[Data from robot episodes]
§

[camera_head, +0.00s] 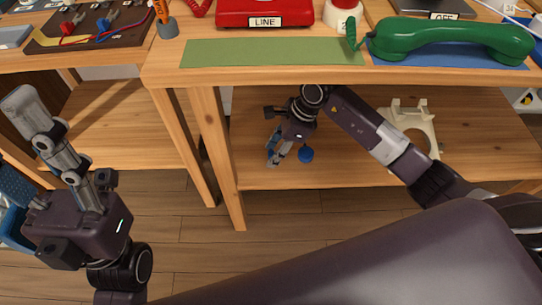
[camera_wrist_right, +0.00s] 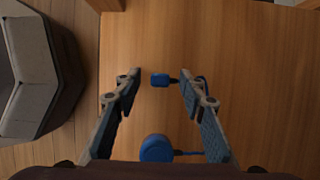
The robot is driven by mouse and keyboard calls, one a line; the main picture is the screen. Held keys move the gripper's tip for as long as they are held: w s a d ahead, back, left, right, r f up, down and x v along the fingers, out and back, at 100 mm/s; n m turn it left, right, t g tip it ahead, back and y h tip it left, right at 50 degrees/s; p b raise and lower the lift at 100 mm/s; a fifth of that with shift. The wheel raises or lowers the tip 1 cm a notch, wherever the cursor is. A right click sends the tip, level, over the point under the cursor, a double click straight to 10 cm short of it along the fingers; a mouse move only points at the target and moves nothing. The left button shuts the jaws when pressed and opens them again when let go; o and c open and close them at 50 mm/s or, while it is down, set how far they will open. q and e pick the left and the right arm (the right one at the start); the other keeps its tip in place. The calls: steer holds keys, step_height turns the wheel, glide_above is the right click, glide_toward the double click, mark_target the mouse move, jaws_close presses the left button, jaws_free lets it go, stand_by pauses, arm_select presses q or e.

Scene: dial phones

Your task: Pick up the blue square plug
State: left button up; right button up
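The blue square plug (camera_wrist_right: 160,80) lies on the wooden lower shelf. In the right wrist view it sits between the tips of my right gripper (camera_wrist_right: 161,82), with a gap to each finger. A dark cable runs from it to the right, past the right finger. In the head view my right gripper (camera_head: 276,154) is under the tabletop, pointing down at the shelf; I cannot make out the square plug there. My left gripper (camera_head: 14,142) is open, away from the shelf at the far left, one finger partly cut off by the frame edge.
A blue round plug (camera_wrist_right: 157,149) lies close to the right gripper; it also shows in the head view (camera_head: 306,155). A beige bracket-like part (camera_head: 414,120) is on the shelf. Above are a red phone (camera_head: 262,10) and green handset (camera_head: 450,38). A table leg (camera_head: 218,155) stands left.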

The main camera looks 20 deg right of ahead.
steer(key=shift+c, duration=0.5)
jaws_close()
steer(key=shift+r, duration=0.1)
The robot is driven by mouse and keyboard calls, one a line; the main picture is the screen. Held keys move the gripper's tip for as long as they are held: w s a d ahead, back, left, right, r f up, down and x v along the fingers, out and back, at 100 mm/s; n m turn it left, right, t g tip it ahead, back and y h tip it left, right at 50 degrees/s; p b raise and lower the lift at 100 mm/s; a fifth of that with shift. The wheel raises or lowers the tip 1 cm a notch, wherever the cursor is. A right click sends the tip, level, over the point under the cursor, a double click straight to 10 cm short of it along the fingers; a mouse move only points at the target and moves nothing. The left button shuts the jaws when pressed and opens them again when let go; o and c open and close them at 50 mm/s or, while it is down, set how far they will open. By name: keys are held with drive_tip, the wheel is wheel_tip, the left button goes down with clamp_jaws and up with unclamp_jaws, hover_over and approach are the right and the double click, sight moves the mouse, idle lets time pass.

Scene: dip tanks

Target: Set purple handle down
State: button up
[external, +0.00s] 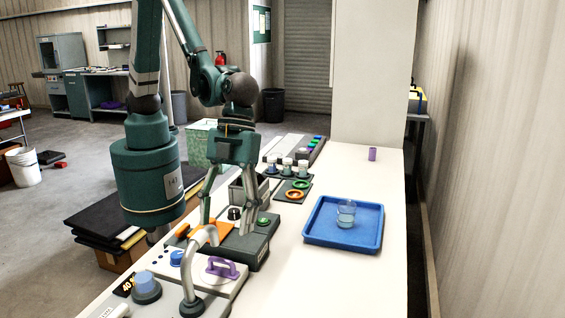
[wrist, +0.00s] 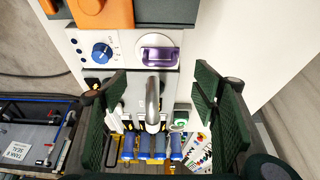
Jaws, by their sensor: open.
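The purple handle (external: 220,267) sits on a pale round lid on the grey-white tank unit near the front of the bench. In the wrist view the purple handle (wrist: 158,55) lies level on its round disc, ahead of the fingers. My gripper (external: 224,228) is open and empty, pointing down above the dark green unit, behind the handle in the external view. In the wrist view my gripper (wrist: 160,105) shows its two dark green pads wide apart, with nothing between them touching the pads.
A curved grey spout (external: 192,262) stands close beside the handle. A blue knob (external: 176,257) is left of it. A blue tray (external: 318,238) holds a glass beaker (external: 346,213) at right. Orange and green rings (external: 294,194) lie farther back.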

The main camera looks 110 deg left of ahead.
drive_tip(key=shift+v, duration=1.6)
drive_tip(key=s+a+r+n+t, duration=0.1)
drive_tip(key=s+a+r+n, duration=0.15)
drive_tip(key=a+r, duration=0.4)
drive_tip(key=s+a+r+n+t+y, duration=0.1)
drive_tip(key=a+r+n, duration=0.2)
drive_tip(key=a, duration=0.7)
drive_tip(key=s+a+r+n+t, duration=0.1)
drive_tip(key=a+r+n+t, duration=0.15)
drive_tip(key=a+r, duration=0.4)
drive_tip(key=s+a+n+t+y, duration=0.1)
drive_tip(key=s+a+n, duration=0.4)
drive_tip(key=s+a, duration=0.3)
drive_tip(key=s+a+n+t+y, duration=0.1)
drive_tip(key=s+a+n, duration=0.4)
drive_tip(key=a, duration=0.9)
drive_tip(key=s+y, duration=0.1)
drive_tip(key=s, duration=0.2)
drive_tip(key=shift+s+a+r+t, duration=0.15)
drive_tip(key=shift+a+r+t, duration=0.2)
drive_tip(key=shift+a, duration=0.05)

§

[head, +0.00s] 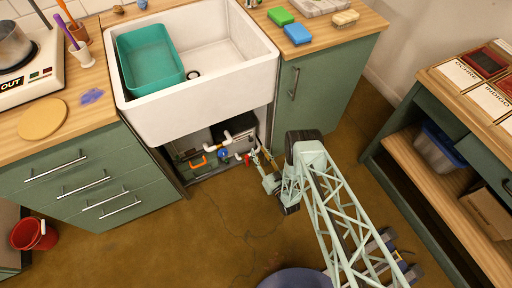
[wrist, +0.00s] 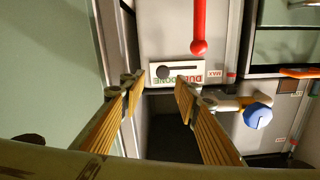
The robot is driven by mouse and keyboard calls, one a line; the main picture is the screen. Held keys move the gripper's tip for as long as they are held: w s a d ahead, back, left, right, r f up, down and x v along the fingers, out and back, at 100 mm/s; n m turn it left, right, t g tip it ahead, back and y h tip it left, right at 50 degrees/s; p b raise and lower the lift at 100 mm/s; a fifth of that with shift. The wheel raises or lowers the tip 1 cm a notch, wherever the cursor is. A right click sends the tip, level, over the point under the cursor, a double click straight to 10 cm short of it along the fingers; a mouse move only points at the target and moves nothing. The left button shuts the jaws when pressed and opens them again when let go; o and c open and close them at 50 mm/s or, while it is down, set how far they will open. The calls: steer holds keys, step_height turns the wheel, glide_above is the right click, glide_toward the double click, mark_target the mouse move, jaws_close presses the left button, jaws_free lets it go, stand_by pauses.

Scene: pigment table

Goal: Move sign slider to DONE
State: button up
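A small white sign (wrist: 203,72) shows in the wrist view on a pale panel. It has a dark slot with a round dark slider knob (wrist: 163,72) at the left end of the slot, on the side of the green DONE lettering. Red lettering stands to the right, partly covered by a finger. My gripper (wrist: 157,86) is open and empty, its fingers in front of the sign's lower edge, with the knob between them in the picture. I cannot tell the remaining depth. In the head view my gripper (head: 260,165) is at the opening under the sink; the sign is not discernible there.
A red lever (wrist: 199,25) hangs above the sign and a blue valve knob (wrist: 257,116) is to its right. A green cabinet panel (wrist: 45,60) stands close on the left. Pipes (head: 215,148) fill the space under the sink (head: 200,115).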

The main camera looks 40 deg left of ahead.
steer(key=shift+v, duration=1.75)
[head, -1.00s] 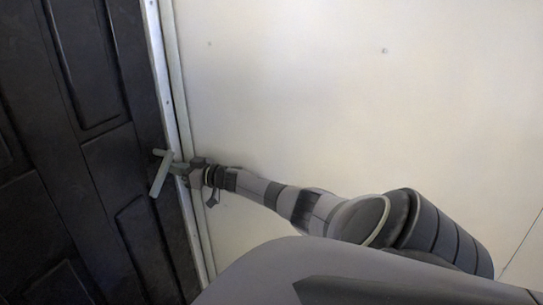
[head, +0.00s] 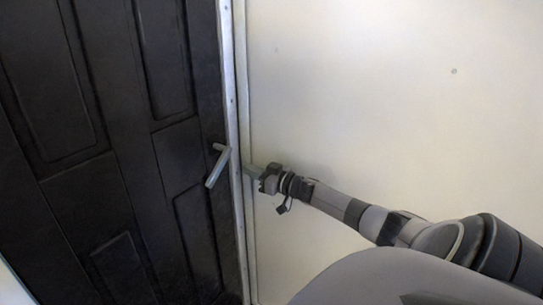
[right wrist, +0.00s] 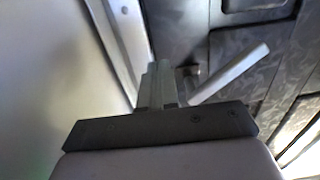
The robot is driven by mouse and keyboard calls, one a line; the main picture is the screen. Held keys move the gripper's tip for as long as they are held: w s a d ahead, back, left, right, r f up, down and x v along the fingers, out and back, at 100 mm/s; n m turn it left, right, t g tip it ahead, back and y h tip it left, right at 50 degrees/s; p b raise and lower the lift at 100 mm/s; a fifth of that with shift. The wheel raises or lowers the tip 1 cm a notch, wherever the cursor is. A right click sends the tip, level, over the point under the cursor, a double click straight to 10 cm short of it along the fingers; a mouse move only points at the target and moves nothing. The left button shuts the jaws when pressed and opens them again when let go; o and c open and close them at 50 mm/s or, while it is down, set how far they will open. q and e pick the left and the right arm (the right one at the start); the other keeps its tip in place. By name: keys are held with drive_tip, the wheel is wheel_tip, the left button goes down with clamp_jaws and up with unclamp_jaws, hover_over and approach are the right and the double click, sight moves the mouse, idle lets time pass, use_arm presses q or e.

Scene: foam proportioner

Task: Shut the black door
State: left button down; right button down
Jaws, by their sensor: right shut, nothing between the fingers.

§

◆ **Request**
From the entries above, return each line with the word "Scene" in it.

◆ **Finished task**
Scene: dial phones
Scene: dip tanks
Scene: pigment table
Scene: foam proportioner

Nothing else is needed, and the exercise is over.